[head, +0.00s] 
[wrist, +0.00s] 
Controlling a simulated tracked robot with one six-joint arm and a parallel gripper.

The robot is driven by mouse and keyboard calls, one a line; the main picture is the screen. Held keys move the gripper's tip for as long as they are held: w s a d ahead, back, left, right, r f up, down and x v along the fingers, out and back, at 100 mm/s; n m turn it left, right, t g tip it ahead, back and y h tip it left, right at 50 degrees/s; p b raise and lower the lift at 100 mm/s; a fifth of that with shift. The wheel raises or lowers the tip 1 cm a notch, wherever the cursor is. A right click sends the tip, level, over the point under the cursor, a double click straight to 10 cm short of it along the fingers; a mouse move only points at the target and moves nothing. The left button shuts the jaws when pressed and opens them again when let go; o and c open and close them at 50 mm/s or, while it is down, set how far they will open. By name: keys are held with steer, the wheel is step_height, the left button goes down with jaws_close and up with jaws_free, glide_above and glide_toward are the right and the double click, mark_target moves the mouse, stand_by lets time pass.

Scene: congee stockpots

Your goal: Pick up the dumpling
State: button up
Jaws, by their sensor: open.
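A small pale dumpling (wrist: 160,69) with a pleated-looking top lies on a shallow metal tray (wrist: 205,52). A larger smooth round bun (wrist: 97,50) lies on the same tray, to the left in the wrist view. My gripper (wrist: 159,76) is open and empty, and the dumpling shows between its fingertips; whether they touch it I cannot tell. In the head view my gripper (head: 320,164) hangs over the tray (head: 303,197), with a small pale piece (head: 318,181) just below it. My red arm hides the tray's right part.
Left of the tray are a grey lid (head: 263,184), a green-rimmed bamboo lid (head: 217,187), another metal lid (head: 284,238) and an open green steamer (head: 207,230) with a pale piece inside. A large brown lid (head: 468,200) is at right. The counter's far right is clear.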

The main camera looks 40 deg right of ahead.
════════════════
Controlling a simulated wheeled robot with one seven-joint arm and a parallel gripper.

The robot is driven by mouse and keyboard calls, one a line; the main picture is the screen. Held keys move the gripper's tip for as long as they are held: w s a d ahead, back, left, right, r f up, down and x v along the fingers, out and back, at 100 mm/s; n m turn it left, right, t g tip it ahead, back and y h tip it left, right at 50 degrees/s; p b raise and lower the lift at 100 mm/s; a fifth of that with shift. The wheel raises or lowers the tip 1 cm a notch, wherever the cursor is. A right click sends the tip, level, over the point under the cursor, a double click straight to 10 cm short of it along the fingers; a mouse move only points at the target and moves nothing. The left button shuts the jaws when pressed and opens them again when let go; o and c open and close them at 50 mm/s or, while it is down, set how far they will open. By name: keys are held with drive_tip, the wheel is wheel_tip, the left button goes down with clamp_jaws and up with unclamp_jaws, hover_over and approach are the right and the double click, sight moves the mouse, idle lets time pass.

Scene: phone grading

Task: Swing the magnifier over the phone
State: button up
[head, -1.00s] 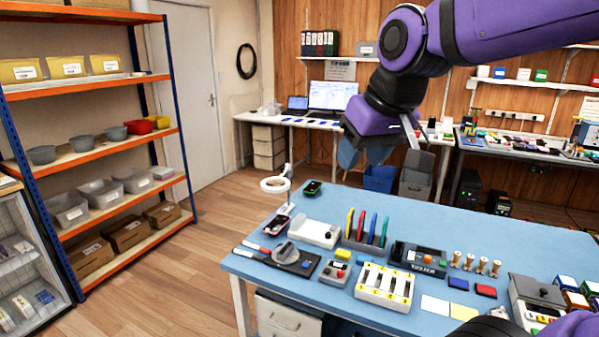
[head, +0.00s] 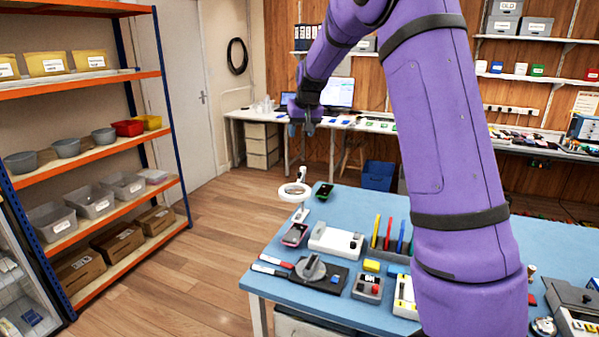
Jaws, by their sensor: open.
════════════════
- [Goal of the exercise]:
Output exactly the lines running from the line containing "Scene: congee stockpots" through the line containing "The main camera looks 40 deg right of ahead.", and only those lines.

- [Complete response]:
Scene: congee stockpots

Your goal: Pick up the dumpling
State: button up
Jaws, by their sensor: open.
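A small pale dumpling (wrist: 160,69) with a pleated-looking top lies on a shallow metal tray (wrist: 205,52). A larger smooth round bun (wrist: 97,50) lies on the same tray, to the left in the wrist view. My gripper (wrist: 159,76) is open and empty, and the dumpling shows between its fingertips; whether they touch it I cannot tell. In the head view my gripper (head: 320,164) hangs over the tray (head: 303,197), with a small pale piece (head: 318,181) just below it. My red arm hides the tray's right part.
Left of the tray are a grey lid (head: 263,184), a green-rimmed bamboo lid (head: 217,187), another metal lid (head: 284,238) and an open green steamer (head: 207,230) with a pale piece inside. A large brown lid (head: 468,200) is at right. The counter's far right is clear.

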The main camera looks 40 deg right of ahead.

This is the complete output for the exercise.